Geoff Burke / USA Today Sports

Kobe Bryant has always been an unapologetic gunslinger, but he's never faced nearly as much scrutiny for his shot selection as he has this season, in which he's leading the league in field-goal attempts per game despite shooting just 37.5 percent. 

But Washington Wizards small forward Paul Pierce, one of the few remaining NBAers from Bryant's generation, says that those shooting tendencies are very much by design. In a piece Pierce penned last week for the ever-expanding, athlete-run editorial site The Players' Tribune, he called Bryant one of the five toughest players he's every had to guard, pointing to Bryant's relentless shooting as the very reason why:

Kobe has the mentality of a basketball serial killer. He’s going to come at you every single way possible and he’s not going to let up. His mentality - his killer instinct - is what separates him from the other guys on this list, because once Kobe knows he has you, he’s going to keep attacking you. He’ll throw you down, beat you up and even when you’re knocked out, he’ll keep hitting you.

One of the toughest games I remember playing against Kobe happened in Boston. I think he made seven or eight shots in a row on me.
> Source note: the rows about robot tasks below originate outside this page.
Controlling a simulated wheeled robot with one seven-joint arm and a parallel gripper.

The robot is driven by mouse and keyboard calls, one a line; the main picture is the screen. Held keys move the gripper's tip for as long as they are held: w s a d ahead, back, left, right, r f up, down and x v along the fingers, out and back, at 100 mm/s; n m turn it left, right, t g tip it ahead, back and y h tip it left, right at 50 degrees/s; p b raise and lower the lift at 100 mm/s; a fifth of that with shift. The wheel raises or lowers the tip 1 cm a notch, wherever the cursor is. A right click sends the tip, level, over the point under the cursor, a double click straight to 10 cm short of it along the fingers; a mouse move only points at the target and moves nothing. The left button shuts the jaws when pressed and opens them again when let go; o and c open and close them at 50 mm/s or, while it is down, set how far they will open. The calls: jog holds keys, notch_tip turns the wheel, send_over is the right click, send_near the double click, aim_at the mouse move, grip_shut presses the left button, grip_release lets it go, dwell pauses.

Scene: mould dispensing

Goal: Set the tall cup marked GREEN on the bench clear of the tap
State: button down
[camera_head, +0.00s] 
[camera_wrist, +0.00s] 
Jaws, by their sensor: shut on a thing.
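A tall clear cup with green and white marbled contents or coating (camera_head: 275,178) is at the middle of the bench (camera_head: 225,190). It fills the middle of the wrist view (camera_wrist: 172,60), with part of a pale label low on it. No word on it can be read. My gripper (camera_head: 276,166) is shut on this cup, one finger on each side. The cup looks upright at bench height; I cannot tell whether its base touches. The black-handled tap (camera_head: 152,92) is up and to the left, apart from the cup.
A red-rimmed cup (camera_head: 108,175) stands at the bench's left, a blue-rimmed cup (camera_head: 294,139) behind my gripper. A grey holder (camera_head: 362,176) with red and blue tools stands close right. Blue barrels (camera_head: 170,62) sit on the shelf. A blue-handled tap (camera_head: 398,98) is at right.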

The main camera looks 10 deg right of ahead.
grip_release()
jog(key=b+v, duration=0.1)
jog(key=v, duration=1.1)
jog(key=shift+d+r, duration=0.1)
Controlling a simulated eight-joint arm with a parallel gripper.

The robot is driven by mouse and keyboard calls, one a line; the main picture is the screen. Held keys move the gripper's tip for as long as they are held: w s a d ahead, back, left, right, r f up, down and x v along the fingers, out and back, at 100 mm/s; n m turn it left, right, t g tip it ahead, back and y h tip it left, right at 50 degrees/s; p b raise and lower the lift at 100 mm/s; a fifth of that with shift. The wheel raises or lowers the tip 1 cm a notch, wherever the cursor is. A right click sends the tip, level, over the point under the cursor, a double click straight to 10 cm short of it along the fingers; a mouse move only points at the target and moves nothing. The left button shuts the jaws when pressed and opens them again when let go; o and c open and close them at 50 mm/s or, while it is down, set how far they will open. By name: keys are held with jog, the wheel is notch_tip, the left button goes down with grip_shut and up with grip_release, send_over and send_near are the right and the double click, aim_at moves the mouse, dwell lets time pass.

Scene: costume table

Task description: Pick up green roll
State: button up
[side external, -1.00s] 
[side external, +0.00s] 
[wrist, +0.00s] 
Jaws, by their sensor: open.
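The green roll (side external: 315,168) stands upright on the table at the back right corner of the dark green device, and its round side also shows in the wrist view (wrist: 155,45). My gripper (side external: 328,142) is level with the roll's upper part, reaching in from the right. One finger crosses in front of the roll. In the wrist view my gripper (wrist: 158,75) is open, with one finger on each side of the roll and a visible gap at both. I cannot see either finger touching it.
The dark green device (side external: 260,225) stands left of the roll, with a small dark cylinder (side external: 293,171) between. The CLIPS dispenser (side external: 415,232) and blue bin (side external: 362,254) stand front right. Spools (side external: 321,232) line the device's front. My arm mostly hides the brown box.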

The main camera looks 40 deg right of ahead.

So we come into the huddle during a timeout and Coach is looking at me with a face that I knew meant he wanted me to switch off of Kobe. And the rest of the guys on the team could see what was happening and they were looking at me too. Finally they bring up that maybe we should switch and put a different guy on him, and I yelled, “Hell no! I’m going to guard him! I got this! 

He ended up missing the last nine shots of that game with me on him, and we won. But the stat sheet is still vivid in my mind. Kobe took 47 shots. Forty-seven. No one has ever taken 47 shots on me. Most games a team will get up 81 to 89 shots. 

What you have to understand about Kobe’s game is that by taking that many shots, he’s meticulously wearing down the defender until he breaks them. He’s made a career out of making guys lose confidence in their defense and then continuing to attack them. He’s won five rings doing that.

Bryant, now in his 19th NBA season, and Pierce, in his 17th, have battled twice in the NBA Finals. Pierce's Boston Celtics won in 2008 and Bryant's Los Angeles Lakers avenged their loss in 2010.